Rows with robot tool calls
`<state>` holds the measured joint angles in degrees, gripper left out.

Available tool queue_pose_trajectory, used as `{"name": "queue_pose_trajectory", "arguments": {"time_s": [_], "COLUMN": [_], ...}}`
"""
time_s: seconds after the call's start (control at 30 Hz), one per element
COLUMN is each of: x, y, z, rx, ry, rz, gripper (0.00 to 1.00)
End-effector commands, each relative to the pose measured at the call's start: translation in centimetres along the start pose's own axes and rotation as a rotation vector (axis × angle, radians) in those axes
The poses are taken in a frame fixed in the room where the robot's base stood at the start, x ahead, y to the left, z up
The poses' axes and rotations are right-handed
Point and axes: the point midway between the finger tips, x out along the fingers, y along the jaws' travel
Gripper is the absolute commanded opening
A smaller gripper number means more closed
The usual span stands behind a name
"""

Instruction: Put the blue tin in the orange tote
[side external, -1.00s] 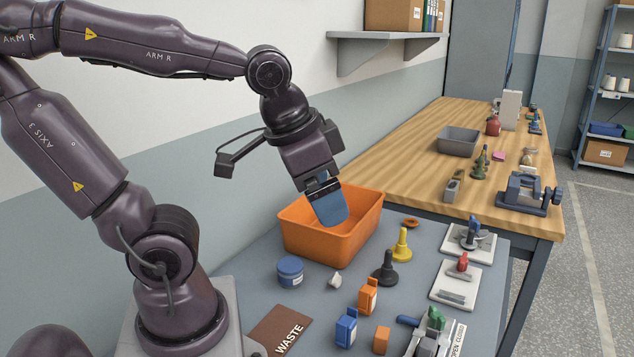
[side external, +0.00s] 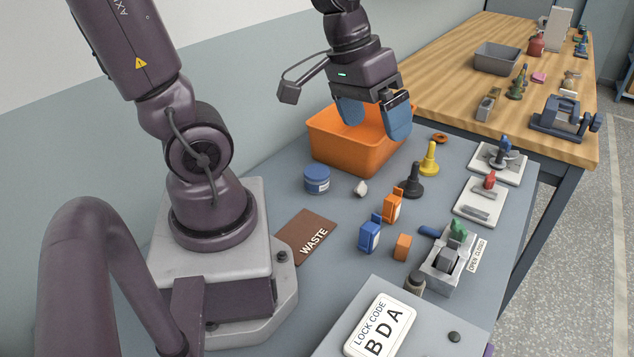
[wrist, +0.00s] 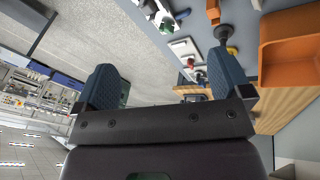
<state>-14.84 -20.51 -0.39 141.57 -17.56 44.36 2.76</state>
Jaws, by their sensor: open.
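The blue tin (side external: 317,178), with a blue lid and a pale label, stands upright on the grey bench top. It is just in front of the orange tote (side external: 335,150), outside it and apart from it. My gripper (side external: 375,130) is open and empty, its two blue fingers spread in front of or above the tote; their exact height is hard to tell. The fingers hide part of the tote's inside. In the wrist view the open fingers (wrist: 163,62) show with nothing between them, and the tote (wrist: 290,48) is at the right. The tin is not visible there.
A small pale lump (side external: 360,188) lies right of the tin. A brown WASTE mat (side external: 305,237) lies flat in front of the tin.

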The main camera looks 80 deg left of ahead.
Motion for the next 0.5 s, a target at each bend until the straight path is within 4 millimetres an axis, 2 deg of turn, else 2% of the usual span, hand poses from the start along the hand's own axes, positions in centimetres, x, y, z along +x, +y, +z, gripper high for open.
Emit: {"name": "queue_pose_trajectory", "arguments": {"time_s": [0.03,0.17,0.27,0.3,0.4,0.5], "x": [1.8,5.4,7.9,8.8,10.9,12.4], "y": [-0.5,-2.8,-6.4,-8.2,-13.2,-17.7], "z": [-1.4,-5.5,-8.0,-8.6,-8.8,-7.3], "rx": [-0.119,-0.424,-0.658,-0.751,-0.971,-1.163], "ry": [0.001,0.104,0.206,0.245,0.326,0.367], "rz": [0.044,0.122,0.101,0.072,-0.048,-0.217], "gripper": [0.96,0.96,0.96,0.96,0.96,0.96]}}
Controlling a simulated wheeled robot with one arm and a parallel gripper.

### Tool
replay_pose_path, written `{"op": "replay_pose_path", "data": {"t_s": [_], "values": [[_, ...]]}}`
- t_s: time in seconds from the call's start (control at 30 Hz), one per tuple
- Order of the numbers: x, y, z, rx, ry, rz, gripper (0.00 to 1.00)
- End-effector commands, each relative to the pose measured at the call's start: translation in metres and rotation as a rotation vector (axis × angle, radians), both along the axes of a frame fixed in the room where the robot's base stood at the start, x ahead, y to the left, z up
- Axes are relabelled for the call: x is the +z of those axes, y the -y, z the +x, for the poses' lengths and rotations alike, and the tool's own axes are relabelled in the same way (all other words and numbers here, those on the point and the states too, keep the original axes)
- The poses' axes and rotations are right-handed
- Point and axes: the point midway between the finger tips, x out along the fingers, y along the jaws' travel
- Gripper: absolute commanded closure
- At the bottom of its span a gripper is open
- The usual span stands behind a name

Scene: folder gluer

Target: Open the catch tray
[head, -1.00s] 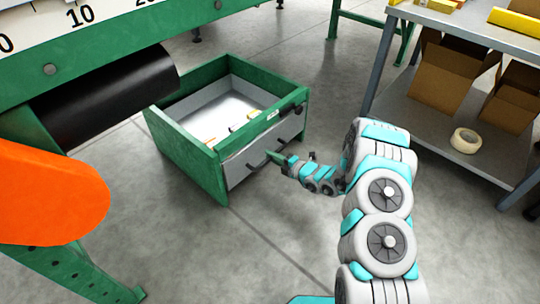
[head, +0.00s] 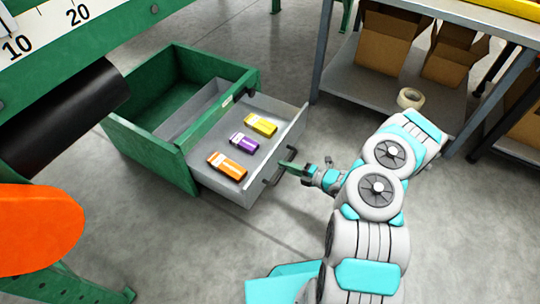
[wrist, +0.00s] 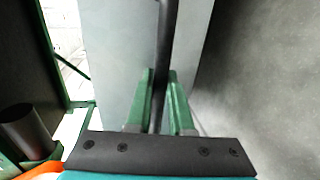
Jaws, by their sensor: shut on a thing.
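The catch tray (head: 218,188) is a grey drawer standing well out of its green housing (head: 150,165) on the floor. An orange-and-white box (head: 228,166), a purple-and-white box (head: 244,142) and a yellow-and-white box (head: 260,124) lie in it. My gripper (head: 284,167) is at the dark bar handle (head: 272,180) on the tray's front. In the wrist view, the green fingers of my gripper (wrist: 160,98) stand on both sides of the dark handle (wrist: 166,40), shut on it. The tray's grey front (wrist: 115,60) lies behind the handle.
A steel shelf table (head: 375,88) with cardboard boxes (head: 385,48) and a tape roll (head: 411,98) stands at the back right. A black roller (head: 60,115) and an orange disc (head: 38,232) are at the left. The floor before the tray is clear.

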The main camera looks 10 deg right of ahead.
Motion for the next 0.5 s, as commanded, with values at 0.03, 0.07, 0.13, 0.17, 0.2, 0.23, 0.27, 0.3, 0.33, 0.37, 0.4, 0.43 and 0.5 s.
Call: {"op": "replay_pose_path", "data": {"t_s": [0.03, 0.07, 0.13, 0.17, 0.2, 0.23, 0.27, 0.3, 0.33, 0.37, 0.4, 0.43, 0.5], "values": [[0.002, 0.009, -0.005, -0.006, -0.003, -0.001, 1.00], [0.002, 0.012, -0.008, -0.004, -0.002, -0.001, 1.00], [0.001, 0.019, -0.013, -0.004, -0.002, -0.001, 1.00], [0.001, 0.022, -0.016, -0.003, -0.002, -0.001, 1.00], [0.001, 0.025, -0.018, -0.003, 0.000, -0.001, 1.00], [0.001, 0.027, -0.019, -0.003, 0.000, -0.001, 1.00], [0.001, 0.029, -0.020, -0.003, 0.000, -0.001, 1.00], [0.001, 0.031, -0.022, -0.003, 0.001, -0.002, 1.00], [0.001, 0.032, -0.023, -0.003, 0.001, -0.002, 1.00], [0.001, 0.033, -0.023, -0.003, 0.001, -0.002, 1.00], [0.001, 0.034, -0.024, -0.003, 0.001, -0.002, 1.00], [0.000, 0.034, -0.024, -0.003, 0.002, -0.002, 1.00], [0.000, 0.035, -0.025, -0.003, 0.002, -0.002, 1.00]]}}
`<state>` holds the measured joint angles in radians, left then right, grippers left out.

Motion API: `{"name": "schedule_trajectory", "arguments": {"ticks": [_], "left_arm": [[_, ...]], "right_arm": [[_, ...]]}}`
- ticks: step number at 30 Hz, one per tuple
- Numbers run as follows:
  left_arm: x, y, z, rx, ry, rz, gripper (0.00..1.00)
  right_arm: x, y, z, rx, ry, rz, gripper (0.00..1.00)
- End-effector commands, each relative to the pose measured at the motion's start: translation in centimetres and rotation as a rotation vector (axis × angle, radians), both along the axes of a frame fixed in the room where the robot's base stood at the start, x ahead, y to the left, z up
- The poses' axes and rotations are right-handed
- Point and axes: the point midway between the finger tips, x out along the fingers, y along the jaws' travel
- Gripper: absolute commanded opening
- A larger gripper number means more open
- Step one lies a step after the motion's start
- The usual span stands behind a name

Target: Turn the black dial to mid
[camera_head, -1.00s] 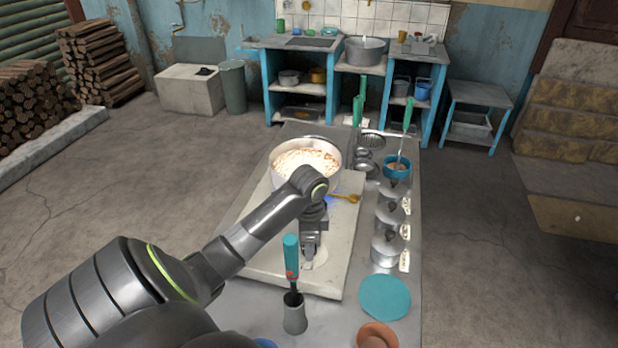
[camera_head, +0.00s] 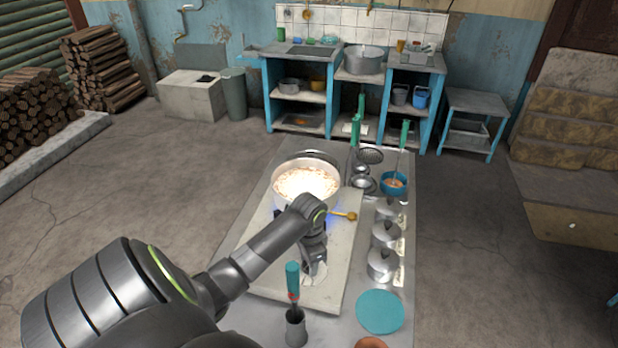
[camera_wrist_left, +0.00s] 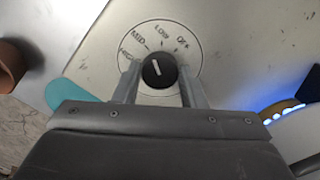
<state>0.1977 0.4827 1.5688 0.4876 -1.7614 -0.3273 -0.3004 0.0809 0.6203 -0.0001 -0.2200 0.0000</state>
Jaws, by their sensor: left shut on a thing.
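The black dial (camera_wrist_left: 158,72) sits on a round white face (camera_wrist_left: 160,28) marked OFF, LOW, MID and HIGH in the left wrist view. Its white pointer line aims up and slightly left, between LOW and MID. My left gripper (camera_wrist_left: 159,78) has one finger on each side of the dial and is shut on it. In the head view my left gripper (camera_head: 314,266) points down at the pale stove slab (camera_head: 262,272) and hides the dial. My right gripper is not in view.
A pot (camera_head: 281,196) of pale contents stands on the slab behind my wrist, with a blue glow beneath. A wooden spoon (camera_head: 345,216) lies beside it. Lidded metal pots (camera_head: 382,264), a teal disc (camera_head: 380,311) and a teal-handled tool (camera_head: 293,285) in a cup stand close by.

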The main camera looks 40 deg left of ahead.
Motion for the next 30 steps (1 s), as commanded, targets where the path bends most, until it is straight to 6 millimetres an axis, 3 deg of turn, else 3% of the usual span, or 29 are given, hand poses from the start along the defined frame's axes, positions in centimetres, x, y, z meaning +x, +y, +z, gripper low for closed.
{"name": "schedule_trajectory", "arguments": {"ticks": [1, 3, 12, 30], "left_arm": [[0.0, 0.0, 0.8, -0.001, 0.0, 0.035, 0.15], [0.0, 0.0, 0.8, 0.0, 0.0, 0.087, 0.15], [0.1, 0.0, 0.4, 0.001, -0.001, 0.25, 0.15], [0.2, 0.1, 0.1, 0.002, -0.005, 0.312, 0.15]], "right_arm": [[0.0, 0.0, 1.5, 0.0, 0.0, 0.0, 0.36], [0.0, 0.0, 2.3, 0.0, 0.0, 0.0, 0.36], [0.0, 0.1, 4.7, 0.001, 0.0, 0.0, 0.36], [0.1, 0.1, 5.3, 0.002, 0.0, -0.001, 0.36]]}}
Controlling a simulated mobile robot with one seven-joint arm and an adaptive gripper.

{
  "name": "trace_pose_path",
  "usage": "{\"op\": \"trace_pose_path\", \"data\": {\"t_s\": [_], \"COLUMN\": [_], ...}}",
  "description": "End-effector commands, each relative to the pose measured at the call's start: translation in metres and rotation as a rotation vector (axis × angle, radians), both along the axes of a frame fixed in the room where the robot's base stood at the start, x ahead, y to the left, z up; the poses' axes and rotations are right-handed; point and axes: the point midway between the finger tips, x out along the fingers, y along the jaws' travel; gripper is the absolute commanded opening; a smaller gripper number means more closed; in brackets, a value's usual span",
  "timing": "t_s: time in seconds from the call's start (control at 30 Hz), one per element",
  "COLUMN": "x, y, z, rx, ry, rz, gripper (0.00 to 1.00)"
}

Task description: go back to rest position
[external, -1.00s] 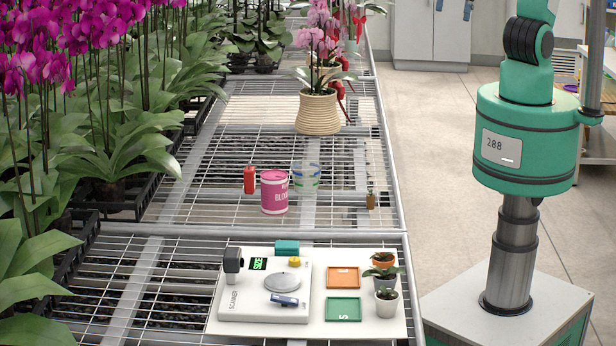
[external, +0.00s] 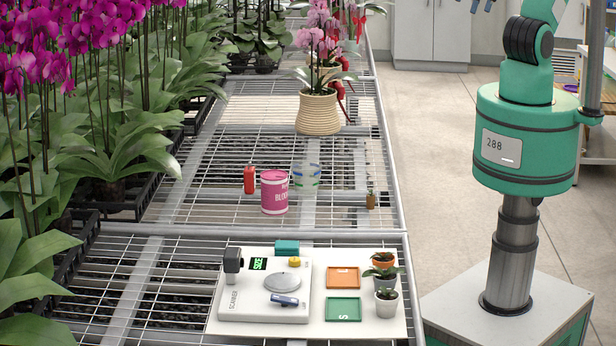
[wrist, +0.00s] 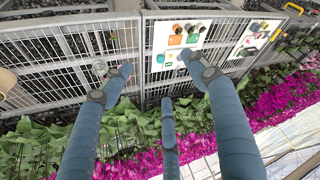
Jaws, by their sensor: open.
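My gripper (external: 481,4) shows only as blue fingertips at the top edge of the external view, high above and far behind the bench. In the wrist view my gripper (wrist: 157,75) has its blue fingers spread wide apart, with nothing between them. It is open and empty, and the bench and flowers lie well below it. My green arm rises out of the top of the external view, so most of its upper part is hidden.
The mesh bench (external: 150,250) carries a white board (external: 215,325) with a scale, trays and small pots. A pink tin (external: 274,193), red object (external: 250,180), clear glass (external: 307,175) and potted orchid (external: 318,112) stand behind. Magenta orchids (external: 75,30) line the left. The floor (external: 430,130) is clear.

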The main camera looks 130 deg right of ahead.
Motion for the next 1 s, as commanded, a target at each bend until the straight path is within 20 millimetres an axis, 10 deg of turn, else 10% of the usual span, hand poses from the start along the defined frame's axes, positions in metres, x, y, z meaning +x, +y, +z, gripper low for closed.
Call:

Do this —
In the listing above, find the line with "- Step one lies" and the line with "<state>0.1977 0.4827 1.5688". Set down exactly those lines and everything between them, skipping pictures.

Full response —
- Step one lies a step after the motion's start
- The usual span stands behind a name

Target: Turn the black dial to mid
[camera_head, -1.00s] 
[camera_head, +0.00s] 
[camera_wrist_left, +0.00s] 
<state>0.1977 0.4827 1.5688 0.4876 -1.7614 -0.3273 -0.3004 0.0809 0.6203 -0.0001 -0.2200 0.0000</state>

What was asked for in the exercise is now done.